▸ **INFORMATION SHOWN**

════

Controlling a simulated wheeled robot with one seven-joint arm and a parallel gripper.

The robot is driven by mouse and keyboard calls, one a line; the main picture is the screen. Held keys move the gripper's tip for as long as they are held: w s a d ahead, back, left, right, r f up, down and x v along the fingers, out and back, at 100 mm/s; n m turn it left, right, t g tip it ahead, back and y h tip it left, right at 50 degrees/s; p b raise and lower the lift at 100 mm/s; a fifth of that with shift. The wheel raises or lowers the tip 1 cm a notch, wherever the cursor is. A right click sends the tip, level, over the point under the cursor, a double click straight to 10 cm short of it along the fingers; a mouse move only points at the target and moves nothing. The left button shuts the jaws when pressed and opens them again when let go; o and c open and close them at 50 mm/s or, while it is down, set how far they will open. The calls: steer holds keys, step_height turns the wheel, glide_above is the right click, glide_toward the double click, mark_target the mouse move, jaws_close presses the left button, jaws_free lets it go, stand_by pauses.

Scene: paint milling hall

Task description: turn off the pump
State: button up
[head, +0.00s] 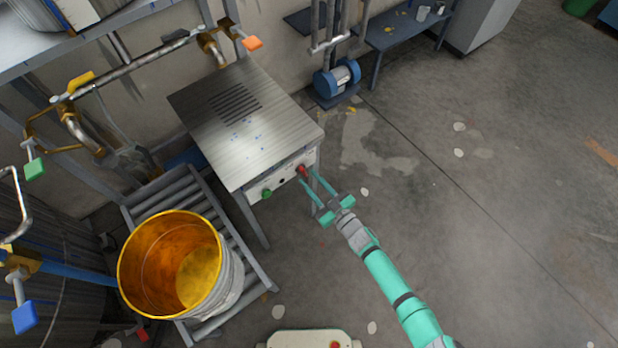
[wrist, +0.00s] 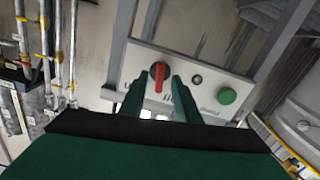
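A metal cabinet (head: 245,115) has a white control panel (head: 282,180) on its front. The panel carries a red rotary switch (head: 302,170), which shows in the wrist view (wrist: 159,77) as a red handle on a dark round base, its handle close to upright in the picture. A green button (wrist: 227,96) and a small dark round fitting (wrist: 196,79) sit to its right there. My gripper (head: 308,176) is open, its fingers (wrist: 158,88) reaching toward the panel on either side of the red handle. I cannot tell whether they touch it.
A blue motor-like unit (head: 337,78) stands by the wall. A bucket with an orange inside (head: 228,262) stands on a roller conveyor (head: 255,270) beside the cabinet. Pipes with orange (head: 252,43), yellow, green and blue valve handles run at left. The floor at right is clear.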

════

▸ **JOB**
Omit each picture, then return all of the listing exactly as it stands.

▸ **THE RESULT**
Controlling a simulated wheeled robot with one seven-joint arm and a parallel gripper.

The robot is driven by mouse and keyboard calls, one a line; the main picture is the screen. Held keys move the gripper's tip for as long as they are held: w s a d ahead, back, left, right, r f up, down and x v along the fingers, out and back, at 100 mm/s; n m turn it left, right, t g tip it ahead, back and y h tip it left, right at 50 degrees/s; p b raise and lower the lift at 100 mm/s; a fifth of that with shift. The wheel raises or lowers the tip 1 cm a notch, wherever the cursor is. A right click sends the tip, level, over the point under the cursor, a double click straight to 10 cm short of it along the fingers; a mouse move only points at the target and moves nothing. The left button shuts the jaws when pressed and opens them again when let go; o and c open and close them at 50 mm/s or, while it is down, set how far they will open. The calls: steer holds keys, step_height turns the wheel, glide_above is the right click, glide_toward the double click, mark_target the mouse move, jaws_close presses the left button, jaws_free lets it go, stand_by pauses.

Scene: paint milling hall

Task description: turn off the pump
State: button up
[head, +0.00s] 
[wrist, +0.00s] 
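A metal cabinet (head: 245,115) has a white control panel (head: 282,180) on its front. The panel carries a red rotary switch (head: 302,170), which shows in the wrist view (wrist: 159,77) as a red handle on a dark round base, its handle close to upright in the picture. A green button (wrist: 227,96) and a small dark round fitting (wrist: 196,79) sit to its right there. My gripper (head: 308,176) is open, its fingers (wrist: 158,88) reaching toward the panel on either side of the red handle. I cannot tell whether they touch it.
A blue motor-like unit (head: 337,78) stands by the wall. A bucket with an orange inside (head: 228,262) stands on a roller conveyor (head: 255,270) beside the cabinet. Pipes with orange (head: 252,43), yellow, green and blue valve handles run at left. The floor at right is clear.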

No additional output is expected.